[start Collected material]
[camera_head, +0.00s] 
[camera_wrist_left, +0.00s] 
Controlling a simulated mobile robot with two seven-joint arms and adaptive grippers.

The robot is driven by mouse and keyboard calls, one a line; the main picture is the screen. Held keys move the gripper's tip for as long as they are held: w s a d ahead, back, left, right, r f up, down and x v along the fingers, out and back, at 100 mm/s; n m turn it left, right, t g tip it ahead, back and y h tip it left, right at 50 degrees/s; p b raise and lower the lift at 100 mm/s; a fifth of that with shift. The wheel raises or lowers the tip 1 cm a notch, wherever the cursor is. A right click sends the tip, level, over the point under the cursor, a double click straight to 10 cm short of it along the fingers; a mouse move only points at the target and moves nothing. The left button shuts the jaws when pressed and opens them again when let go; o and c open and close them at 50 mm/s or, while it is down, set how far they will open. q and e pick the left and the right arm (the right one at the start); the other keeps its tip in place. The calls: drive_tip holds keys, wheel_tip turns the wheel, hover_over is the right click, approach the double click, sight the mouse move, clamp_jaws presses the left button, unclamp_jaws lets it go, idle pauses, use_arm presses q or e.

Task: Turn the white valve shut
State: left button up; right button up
[end Collected material]
● Your goal: Copy all of the data. Keep every word exactly as it is.

● Solution to this exercise:
[camera_head, +0.00s] 
[camera_wrist_left, +0.00s] 
Controlling a simulated mobile robot with two seven-joint arms and adaptive grippers.

The robot is driven by mouse and keyboard calls, one a line; the main picture is the screen. Held keys move the gripper's tip for as long as they are held: w s a d ahead, back, left, right, r f up, down and x v along the fingers, out and back, at 100 mm/s; n m turn it left, right, t g tip it ahead, back and y h tip it left, right at 50 degrees/s; p b raise and lower the lift at 100 mm/s; a fifth of that with shift. The wheel raises or lowers the tip 1 cm a notch, wherever the cursor is. A right click sends the tip, level, over the point under the cursor, a double click straight to 10 cm short of it along the fingers; a mouse move only points at the target and moves nothing. The left button shuts the jaws when pressed and opens them again when let go; o and c open and close them at 50 mm/s or, while it is down, set how far they will open. q and e pick the left and the right arm (the right one at the start); the other keeps its tip in place. The calls: drive_tip holds keys, wheel_tip turns the wheel, hover_over is the right click, approach the double click, sight the mouse move, clamp_jaws presses the left button, unclamp_jaws lets it go, idle pauses, use_arm presses q or e.

Task: Turn the white valve shut
State: left button up; right button up

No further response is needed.